──────── Data section

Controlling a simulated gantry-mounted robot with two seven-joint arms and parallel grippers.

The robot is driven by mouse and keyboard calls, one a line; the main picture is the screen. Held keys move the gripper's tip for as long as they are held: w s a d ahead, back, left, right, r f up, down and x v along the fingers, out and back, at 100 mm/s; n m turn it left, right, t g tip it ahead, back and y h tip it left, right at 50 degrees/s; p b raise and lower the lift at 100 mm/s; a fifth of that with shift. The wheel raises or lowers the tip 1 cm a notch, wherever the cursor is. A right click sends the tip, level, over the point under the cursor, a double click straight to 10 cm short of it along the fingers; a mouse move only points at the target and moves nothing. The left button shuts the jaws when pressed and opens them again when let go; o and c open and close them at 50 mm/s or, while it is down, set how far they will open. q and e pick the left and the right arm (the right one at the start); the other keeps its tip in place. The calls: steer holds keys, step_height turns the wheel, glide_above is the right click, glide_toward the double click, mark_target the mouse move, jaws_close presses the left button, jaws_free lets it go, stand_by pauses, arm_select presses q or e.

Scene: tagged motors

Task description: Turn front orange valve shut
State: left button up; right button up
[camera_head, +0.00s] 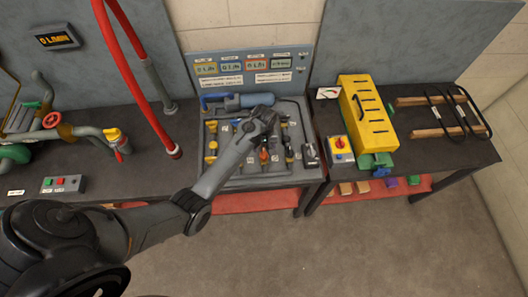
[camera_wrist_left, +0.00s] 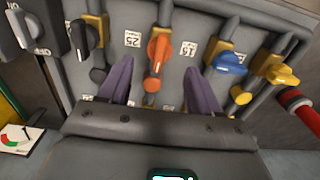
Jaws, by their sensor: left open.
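The orange valve (camera_wrist_left: 158,55) has a lever handle on a brass body and stands upright in the left wrist view, between my two purple fingers. In the head view, a bit of orange (camera_head: 264,156) shows just below my left gripper (camera_head: 267,124). My left gripper, which also shows in the left wrist view (camera_wrist_left: 158,68), is open, with one finger on each side of the orange handle. A gap shows on both sides of the handle; its depth between the fingers is hard to tell. My right gripper is in neither view.
A black-handled valve (camera_wrist_left: 82,38) stands left of the orange one, and a blue handle (camera_wrist_left: 230,62) and a yellow handle (camera_wrist_left: 280,75) stand to its right. In the head view, a display panel (camera_head: 247,70) rises behind the valve board and a yellow box (camera_head: 368,115) stands to the right.

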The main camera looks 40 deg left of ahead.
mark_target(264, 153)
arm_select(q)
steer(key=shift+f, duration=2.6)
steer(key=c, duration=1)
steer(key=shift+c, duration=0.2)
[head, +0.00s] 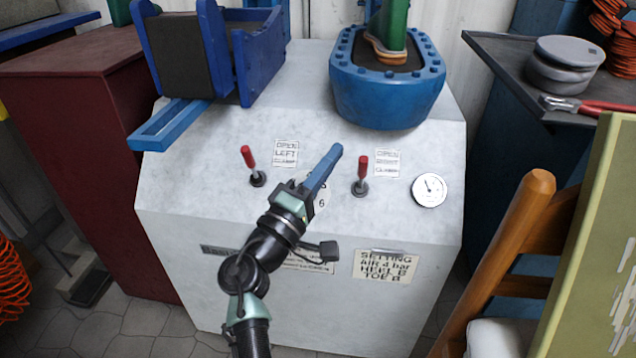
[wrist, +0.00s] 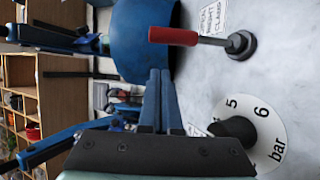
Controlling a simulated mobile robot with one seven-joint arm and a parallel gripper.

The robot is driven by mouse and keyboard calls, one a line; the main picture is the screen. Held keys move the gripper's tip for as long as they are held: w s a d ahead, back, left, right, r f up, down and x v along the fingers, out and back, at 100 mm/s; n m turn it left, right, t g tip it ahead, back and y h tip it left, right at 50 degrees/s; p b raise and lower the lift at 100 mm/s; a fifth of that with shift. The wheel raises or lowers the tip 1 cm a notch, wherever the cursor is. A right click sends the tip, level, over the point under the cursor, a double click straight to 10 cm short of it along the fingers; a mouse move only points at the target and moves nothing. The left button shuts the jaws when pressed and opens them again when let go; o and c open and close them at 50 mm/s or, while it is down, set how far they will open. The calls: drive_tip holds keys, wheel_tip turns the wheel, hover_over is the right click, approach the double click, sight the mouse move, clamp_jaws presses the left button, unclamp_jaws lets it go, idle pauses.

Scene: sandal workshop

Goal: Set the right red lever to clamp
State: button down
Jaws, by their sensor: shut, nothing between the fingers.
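The right red lever (head: 363,166) stands on the sloping pale grey front panel, its handle pointing up in the head view from a dark round base. Its label (head: 387,164) reads open, right, clamp. In the wrist view the red handle (wrist: 172,36) lies sideways, pointing left from its base. My gripper (head: 338,149) is shut and empty, its blue fingers together just left of the right lever. In the wrist view the fingertips (wrist: 160,72) are just below the red handle, with a small gap that I cannot judge in depth.
The left red lever (head: 248,157) and its label (head: 286,153) are left of my arm. A pressure gauge (head: 430,190) is right of the right lever. A numbered dial (wrist: 262,122) is partly hidden behind my gripper. A wooden chair (head: 520,225) stands at right front.

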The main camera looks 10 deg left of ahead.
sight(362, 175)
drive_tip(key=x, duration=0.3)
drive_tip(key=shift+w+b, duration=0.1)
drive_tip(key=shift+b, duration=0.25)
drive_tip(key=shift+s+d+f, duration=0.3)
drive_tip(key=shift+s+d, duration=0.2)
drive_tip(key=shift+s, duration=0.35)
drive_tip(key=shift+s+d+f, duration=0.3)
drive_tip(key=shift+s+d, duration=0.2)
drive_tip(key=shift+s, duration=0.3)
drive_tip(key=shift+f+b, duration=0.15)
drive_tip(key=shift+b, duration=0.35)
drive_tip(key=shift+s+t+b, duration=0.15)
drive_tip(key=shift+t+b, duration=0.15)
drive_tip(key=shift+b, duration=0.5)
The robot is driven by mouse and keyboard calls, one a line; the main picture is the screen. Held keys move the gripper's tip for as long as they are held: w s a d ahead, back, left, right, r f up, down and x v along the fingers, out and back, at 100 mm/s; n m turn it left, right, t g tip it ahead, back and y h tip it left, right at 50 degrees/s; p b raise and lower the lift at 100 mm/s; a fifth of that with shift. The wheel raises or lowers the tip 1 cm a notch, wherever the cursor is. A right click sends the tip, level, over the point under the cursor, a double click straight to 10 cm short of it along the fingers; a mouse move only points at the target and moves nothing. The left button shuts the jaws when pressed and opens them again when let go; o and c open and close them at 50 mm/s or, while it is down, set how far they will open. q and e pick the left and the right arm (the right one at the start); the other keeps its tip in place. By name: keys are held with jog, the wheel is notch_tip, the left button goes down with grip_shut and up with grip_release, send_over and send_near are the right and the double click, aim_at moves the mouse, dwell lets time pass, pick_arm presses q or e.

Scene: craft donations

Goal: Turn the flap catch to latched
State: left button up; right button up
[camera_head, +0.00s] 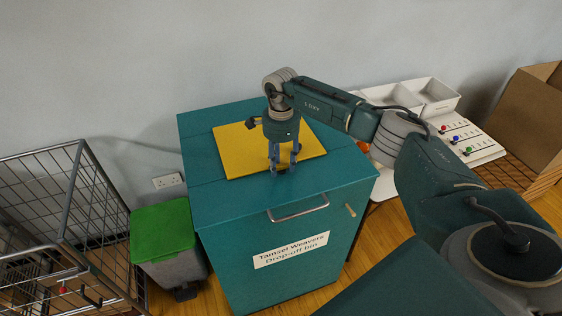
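The teal drop-off bin (225,236) stands in the middle with a yellow flap (233,160) lying flat on its top. A small pale wooden bar (350,210), which looks like the flap catch, sits tilted on the upper right of the bin's front face. My right gripper (283,168) points down over the front part of the yellow flap, away from that bar. Its fingers are apart, with nothing clearly held between them. Whether the fingertips touch the flap or the bin top cannot be told. My left gripper is not in view.
A metal handle (298,209) juts from the bin's front. A green-lidded small bin (162,230) and a wire cage (72,215) stand at left. White trays (435,93), a white panel with coloured knobs (468,142) and a cardboard box (525,105) are at right.

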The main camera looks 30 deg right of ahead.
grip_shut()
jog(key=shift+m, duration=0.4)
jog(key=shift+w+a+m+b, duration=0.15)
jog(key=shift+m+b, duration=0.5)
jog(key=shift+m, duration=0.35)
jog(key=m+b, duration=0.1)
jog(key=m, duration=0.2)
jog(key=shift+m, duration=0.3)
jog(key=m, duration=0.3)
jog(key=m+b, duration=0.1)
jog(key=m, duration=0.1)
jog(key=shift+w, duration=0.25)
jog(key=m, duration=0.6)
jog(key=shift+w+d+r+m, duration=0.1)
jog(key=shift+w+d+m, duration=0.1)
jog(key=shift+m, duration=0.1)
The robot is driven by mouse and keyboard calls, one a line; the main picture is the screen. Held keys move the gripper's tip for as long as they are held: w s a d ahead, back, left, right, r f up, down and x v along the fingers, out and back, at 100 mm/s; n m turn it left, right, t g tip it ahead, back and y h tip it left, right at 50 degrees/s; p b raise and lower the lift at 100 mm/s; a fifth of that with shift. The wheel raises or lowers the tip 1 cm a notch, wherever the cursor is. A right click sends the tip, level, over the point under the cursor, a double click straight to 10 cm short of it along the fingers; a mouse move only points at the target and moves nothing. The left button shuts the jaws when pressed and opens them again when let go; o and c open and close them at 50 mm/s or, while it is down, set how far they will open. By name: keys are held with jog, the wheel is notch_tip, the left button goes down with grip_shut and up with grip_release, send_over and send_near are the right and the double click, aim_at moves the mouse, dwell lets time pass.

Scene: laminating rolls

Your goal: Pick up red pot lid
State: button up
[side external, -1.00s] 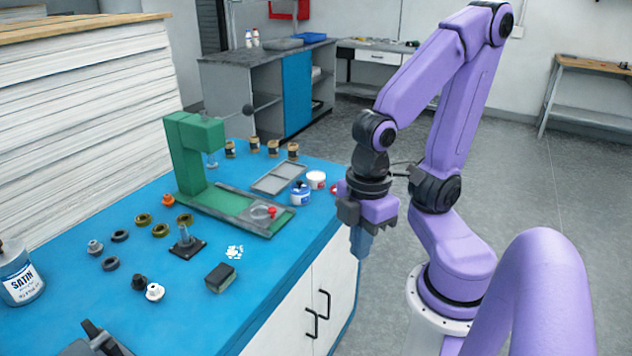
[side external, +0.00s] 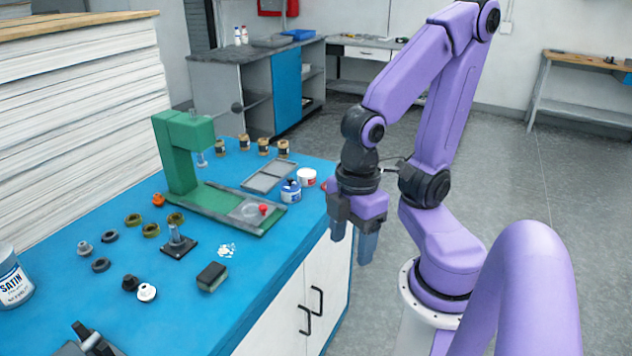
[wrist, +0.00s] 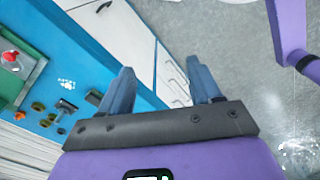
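A small red edge (side external: 324,185), probably the red pot lid, shows at the right edge of the blue bench, mostly hidden behind my gripper. My gripper (side external: 352,248) hangs in front of the bench edge, over the floor side, fingers pointing down. In the wrist view my gripper (wrist: 158,68) has its two blue fingers well apart with nothing between them. A separate clear disc with a red knob (side external: 263,209) lies on the green press base; that red knob also shows in the wrist view (wrist: 10,57).
A white pot (side external: 306,178) and a blue-and-white pot (side external: 290,191) stand near the red edge. The green press (side external: 180,150) rises behind. Small rings, a dark block (side external: 211,277) and a satin can (side external: 12,280) occupy the bench (side external: 255,270).

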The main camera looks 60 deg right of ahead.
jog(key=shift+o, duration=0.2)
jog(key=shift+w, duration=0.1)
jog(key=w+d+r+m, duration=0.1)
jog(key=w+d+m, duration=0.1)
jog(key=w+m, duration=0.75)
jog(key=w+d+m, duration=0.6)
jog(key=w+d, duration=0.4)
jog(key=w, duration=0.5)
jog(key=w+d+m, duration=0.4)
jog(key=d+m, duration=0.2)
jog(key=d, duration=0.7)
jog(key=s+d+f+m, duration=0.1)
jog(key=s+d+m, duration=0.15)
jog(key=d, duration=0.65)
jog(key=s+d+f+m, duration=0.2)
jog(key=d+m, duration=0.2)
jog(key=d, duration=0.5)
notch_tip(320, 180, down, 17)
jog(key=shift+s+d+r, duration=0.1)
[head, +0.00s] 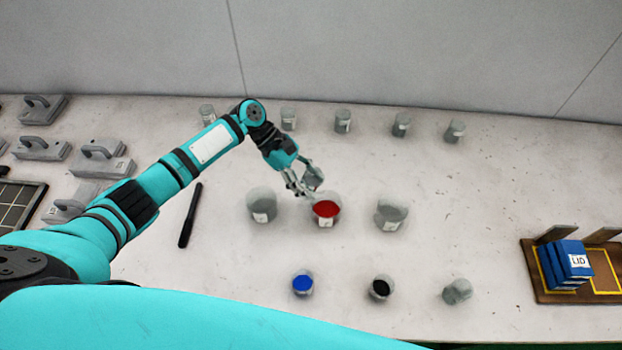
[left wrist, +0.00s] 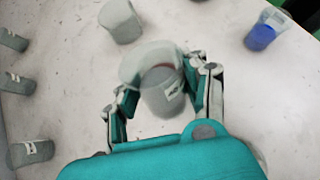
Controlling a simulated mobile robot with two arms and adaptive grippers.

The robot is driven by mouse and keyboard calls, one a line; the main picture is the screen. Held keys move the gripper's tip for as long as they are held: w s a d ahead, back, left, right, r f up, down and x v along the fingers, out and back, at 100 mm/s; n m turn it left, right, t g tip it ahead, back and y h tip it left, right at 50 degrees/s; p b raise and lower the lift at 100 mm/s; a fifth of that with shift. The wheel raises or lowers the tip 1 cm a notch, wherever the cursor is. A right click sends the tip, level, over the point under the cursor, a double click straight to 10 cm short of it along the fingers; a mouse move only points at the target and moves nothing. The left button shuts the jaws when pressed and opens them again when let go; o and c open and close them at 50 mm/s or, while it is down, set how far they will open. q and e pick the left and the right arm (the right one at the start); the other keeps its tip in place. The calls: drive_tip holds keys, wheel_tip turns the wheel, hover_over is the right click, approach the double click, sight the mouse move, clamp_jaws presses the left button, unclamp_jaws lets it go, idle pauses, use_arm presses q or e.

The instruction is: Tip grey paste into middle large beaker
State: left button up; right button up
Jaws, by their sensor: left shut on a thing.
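My left gripper (head: 302,186) is shut on a small clear beaker (head: 313,177) with grey in it, held over the back rim of the middle large beaker. The middle large beaker (head: 326,221) stands upright on the table and has red contents. Its pale rim (left wrist: 138,62) shows behind the held beaker in the left wrist view. I cannot tell whether any grey paste is flowing out. My right gripper is not in view.
Large beakers stand left (head: 262,205) and right (head: 391,214). In front are blue (head: 303,284), black (head: 381,288) and grey (head: 457,291) small beakers. Several small beakers (head: 343,121) line the back.

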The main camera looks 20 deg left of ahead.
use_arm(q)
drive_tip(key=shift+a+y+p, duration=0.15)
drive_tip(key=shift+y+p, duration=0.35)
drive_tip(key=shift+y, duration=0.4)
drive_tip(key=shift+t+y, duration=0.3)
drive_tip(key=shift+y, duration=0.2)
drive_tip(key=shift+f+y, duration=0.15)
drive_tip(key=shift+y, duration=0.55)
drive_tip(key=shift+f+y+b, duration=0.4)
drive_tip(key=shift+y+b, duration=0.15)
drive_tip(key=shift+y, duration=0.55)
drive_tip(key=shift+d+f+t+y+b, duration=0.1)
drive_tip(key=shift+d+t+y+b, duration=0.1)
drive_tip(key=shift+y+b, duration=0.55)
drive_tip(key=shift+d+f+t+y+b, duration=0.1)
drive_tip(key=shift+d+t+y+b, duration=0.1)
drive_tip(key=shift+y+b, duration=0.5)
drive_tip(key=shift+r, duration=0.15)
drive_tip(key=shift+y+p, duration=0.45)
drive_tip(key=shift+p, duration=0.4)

────────────────

• [Directions]: Scan the material above. Copy each line where "simulated" occurs.

• [Task result]:
Controlling a simulated gantry-mounted robot with two seven-joint arms and parallel grippers.
Controlling a simulated mobile robot with one seven-joint arm and a parallel gripper.
Controlling a simulated mobile robot with two arms and adaptive grippers.

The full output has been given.